A look at "Famous" Dave Anderson's new restaurant, Old Southern BBQ Smokehouse

Old Southern BBQ Smokehouse is Famous Dave Anderson's new attempt at smoked meats.

Old Southern BBQ Smokehouse is Famous Dave Anderson's new attempt at smoked meats. Mecca Bos

Throngs of guys with hungry eyes are crowded into the corner waiting area at Old Southern BBQ Smokehouse, “Famous Dave” Anderson’s new restaurant concept in Linden Hills. This is the fourth location of Old Southern. The first three are located in Anderson’s native Wisconsin.

The new chain is something of a second act for the man who is possibly the most recognizable, if not the most famous name in barbecue -- a fact that’s both a blessing and a curse.

On a recent Sunday at dinner hour the weeks-old restaurant is doing a brisk business, but staff is keeping up with the rush admirably. It’s a counter-service format. The fixtures are made of sleek brushed steel, and the room is filled with kitschy “Southern” accents and nerve-grating country-pop music emanating from the sound system. Beer and wine are served, but this is the sort of place where you’ll want to eat up and go, and not necessarily linger as you might at a full-service Famous Dave’s, some of which actually host live music.

But here, unlike most of the Famous Dave's chain restaurants, the food is actually a draw. At least, it has the potential to be.

Mecca Bos 

In the mid-90s, beloved barbecue joint Famous Dave’s made the decision to go public, as many companies did during those economic boom years, and you probably already know what happened next. The company grew too fast, too soon, and the low-and-slow pedigree of true Q tradition was lost. A former McDonald’s executive was even hired on as CEO, and the sauces went the way of corn syrup sticky-ickiness, portions were slashed, and fans were pissed.
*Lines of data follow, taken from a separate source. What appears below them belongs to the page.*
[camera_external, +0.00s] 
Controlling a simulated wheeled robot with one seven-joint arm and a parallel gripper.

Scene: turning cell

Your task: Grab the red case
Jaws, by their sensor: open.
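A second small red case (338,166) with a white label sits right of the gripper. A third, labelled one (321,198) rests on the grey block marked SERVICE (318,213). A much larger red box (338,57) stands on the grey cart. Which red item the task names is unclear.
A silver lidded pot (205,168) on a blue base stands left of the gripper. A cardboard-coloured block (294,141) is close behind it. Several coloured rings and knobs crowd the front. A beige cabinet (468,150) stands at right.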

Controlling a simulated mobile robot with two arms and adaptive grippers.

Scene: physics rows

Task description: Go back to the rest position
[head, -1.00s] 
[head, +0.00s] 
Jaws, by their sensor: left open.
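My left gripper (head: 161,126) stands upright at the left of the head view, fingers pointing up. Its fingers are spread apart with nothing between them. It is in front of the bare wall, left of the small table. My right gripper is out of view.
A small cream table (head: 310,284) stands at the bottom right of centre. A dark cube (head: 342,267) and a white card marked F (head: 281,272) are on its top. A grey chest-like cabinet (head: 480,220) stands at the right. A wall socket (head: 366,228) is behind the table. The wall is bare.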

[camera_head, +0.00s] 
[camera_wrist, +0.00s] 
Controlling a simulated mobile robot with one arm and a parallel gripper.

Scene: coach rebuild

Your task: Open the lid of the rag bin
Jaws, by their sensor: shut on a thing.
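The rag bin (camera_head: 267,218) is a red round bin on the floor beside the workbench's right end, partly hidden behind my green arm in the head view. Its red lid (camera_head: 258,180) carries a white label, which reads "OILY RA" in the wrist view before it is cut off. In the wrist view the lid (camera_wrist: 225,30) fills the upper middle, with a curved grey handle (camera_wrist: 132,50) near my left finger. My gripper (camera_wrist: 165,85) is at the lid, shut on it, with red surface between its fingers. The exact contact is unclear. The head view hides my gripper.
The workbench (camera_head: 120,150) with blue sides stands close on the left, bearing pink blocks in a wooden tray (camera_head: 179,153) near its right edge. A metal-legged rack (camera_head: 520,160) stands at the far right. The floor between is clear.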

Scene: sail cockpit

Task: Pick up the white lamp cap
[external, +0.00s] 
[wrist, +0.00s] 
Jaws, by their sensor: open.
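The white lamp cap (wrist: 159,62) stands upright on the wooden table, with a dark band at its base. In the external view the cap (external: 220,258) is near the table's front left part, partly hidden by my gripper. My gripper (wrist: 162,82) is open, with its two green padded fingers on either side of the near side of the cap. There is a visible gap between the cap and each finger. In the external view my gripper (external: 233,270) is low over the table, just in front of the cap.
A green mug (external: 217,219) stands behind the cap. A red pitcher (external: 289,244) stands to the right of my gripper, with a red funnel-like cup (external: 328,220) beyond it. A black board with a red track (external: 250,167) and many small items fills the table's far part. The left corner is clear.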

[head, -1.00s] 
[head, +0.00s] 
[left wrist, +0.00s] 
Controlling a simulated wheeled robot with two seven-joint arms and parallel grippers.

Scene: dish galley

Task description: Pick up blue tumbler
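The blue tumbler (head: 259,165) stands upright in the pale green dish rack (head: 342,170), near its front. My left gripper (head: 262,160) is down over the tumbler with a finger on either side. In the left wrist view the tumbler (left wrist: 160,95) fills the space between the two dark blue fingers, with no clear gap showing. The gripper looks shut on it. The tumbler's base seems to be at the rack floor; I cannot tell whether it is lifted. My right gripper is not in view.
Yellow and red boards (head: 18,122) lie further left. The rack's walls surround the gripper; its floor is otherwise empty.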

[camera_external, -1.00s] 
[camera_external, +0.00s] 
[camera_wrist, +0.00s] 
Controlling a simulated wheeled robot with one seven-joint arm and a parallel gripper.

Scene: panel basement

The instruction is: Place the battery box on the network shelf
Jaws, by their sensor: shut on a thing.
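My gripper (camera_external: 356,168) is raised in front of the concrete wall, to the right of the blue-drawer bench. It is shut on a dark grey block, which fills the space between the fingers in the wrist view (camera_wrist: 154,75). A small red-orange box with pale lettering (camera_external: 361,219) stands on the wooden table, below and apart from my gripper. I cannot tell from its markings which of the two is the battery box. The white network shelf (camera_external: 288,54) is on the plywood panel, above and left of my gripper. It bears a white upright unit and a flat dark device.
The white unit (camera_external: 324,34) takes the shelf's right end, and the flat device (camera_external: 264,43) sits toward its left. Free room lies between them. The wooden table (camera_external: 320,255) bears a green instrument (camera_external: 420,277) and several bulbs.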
Whether or not Anderson has high hopes for the original brand (he could not be immediately reached for comment), his move to start fresh with a new concept seems to indicate that he’s ready to re-establish himself as a high priest of smoked meats.

But can he?

Our first tastes of the Old Southern meats and sides were mostly impressive. Meat comes “naked” allowing the eater to finish things (or not) with a selection of five distinctive sauces. The sauces, Southern Sun, Diablo’s Batch, Chicago Blue, Dixie Red, and Southern Gal’s, are made with no added corn syrup, itself a serious improvement over the Famous Dave’s brand.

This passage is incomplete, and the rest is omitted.